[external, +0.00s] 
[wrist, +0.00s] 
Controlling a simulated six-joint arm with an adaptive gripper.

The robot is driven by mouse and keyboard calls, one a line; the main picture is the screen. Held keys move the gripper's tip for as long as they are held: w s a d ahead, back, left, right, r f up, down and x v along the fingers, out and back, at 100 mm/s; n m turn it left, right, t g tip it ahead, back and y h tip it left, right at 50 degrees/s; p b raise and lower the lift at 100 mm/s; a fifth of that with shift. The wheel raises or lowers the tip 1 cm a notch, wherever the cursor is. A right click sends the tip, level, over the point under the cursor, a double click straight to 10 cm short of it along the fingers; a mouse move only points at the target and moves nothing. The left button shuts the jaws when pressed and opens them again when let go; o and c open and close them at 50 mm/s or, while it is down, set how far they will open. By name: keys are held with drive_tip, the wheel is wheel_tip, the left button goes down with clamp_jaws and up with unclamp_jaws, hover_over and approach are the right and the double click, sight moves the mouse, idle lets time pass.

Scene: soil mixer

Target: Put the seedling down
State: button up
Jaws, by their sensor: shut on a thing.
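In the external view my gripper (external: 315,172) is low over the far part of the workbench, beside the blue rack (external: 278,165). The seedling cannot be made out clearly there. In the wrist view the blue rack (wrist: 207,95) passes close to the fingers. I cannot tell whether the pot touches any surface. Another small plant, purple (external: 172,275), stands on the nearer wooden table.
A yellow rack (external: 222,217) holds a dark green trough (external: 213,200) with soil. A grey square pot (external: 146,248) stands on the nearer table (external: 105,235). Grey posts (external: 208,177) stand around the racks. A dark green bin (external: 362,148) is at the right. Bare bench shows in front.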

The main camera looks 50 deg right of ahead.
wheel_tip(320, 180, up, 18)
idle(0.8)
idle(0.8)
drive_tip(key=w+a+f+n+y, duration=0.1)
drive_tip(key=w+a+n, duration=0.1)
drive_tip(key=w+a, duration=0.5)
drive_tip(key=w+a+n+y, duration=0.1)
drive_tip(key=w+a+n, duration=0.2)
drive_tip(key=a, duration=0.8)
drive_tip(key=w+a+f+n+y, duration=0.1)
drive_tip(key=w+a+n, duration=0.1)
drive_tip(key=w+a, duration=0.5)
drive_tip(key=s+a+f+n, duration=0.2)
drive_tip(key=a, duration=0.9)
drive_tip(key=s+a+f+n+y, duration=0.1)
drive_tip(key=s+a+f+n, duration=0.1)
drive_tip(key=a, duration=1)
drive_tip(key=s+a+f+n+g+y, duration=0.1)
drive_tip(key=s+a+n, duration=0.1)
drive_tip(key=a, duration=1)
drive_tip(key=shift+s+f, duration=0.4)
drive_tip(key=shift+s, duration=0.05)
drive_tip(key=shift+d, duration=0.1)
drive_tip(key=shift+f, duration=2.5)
● ● ● ●
AIM OF THE EXERCISE:
Reproduce the listing above word for word.

THE REPLY:
[external, +0.00s] 
[wrist, +0.00s] 
Controlling a simulated six-joint arm with an adaptive gripper.

The robot is driven by mouse and keyboard calls, one a line; the main picture is the screen. Held keys move the gripper's tip for as long as they are held: w s a d ahead, back, left, right, r f up, down and x v along the fingers, out and back, at 100 mm/s; n m turn it left, right, t g tip it ahead, back and y h tip it left, right at 50 degrees/s; p b raise and lower the lift at 100 mm/s; a fifth of that with shift. The wheel raises or lowers the tip 1 cm a notch, wherever the cursor is. A right click sends the tip, level, over the point under the cursor, a double click straight to 10 cm short of it along the fingers; a mouse move only points at the target and moves nothing. The left button shuts the jaws when pressed and opens them again when let go; o and c open and close them at 50 mm/s or, while it is down, set how far they will open. By name: keys are held with drive_tip, the wheel is wheel_tip, the left button goes down with clamp_jaws and up with unclamp_jaws, hover_over and approach are the right and the double click, sight moves the mouse, idle lets time pass.

Scene: soil mixer

Target: Put the seedling down
State: button up
Jaws, by their sensor: shut on a thing.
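In the external view my gripper (external: 315,172) is low over the far part of the workbench, beside the blue rack (external: 278,165). The seedling cannot be made out clearly there. In the wrist view the blue rack (wrist: 207,95) passes close to the fingers. I cannot tell whether the pot touches any surface. Another small plant, purple (external: 172,275), stands on the nearer wooden table.
A yellow rack (external: 222,217) holds a dark green trough (external: 213,200) with soil. A grey square pot (external: 146,248) stands on the nearer table (external: 105,235). Grey posts (external: 208,177) stand around the racks. A dark green bin (external: 362,148) is at the right. Bare bench shows in front.

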The main camera looks 50 deg right of ahead.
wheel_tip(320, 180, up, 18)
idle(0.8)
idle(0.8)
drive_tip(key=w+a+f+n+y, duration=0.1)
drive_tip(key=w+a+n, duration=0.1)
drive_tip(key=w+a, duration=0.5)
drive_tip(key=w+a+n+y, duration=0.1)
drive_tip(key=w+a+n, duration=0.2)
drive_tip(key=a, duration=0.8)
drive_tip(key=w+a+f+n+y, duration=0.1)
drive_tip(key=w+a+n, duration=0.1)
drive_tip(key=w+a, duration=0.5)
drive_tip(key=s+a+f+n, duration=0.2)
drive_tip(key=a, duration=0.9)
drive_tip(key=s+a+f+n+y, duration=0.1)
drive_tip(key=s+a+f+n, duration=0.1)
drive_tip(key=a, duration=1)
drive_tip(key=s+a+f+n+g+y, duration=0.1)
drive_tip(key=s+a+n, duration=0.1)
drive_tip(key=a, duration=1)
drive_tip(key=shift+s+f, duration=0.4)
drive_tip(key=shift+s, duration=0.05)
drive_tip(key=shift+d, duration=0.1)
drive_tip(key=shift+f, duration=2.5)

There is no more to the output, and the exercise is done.